> Exercise directions
Search the data for the string "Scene" and gather each line it is in.

> Extracted data
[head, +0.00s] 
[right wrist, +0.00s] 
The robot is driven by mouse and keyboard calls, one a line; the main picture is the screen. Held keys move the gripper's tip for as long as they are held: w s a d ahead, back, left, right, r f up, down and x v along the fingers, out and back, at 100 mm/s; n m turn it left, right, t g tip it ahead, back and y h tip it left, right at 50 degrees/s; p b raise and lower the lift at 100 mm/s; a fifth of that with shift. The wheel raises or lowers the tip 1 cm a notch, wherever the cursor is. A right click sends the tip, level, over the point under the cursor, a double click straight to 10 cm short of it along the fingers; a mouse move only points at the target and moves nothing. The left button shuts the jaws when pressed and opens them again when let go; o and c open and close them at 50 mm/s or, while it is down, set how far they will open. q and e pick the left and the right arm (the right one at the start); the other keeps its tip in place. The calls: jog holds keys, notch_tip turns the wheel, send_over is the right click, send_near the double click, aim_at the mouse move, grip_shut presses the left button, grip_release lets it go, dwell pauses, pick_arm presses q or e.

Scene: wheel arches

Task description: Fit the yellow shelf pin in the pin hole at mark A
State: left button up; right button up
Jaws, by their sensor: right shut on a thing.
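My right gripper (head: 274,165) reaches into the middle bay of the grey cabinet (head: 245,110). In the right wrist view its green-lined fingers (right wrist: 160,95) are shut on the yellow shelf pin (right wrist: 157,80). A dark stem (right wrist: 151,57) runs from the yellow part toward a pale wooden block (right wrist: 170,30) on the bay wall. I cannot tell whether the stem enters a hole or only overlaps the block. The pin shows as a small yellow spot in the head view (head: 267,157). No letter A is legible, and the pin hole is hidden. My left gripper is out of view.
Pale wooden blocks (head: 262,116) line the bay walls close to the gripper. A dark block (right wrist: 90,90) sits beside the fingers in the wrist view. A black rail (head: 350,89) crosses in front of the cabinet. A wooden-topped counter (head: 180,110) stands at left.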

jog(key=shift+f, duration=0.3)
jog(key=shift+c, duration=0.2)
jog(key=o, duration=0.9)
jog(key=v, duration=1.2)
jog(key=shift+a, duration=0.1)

...

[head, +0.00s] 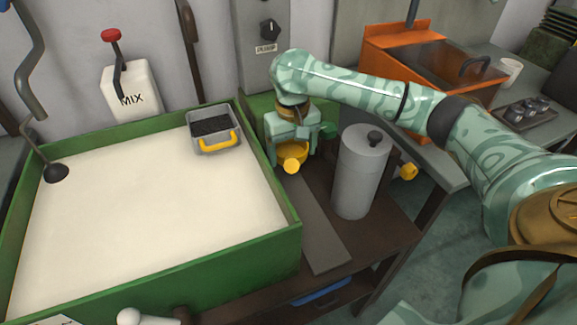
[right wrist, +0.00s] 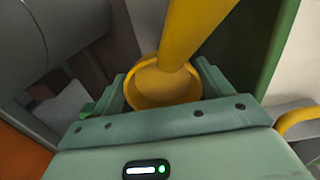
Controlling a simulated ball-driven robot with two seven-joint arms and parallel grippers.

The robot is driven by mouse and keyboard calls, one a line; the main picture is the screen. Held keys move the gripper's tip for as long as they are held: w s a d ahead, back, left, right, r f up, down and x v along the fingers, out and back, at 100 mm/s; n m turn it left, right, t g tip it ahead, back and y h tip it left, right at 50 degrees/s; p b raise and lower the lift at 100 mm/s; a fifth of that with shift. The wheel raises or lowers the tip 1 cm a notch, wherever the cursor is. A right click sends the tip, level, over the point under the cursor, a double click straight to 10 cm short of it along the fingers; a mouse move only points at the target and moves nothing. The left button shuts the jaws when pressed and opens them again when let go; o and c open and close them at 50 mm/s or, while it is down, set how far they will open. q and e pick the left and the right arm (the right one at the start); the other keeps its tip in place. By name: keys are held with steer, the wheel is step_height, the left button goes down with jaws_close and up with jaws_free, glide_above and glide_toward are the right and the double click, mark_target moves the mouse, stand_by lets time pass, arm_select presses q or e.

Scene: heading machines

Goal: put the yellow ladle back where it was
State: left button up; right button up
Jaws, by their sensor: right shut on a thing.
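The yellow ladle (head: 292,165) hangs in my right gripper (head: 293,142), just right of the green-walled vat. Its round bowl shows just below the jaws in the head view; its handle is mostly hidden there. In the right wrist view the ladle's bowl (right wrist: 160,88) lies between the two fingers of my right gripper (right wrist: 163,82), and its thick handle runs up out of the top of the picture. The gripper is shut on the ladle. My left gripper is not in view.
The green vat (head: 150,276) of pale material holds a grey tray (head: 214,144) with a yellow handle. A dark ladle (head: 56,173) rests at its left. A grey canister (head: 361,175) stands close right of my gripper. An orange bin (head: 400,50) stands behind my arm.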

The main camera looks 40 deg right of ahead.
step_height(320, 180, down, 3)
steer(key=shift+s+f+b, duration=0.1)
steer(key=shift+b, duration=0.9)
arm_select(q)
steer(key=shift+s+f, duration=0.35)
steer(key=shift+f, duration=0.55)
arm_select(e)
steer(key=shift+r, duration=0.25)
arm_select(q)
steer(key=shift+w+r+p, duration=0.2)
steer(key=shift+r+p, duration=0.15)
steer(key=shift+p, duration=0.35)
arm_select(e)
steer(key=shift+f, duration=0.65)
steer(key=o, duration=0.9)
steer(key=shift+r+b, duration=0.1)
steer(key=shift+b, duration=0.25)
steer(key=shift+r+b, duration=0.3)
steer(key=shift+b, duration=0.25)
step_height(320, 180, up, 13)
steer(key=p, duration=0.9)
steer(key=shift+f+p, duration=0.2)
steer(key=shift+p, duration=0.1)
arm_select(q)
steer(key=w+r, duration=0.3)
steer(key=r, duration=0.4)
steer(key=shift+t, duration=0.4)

> Correct result
Scene: wheel arches
Scene: heading machines

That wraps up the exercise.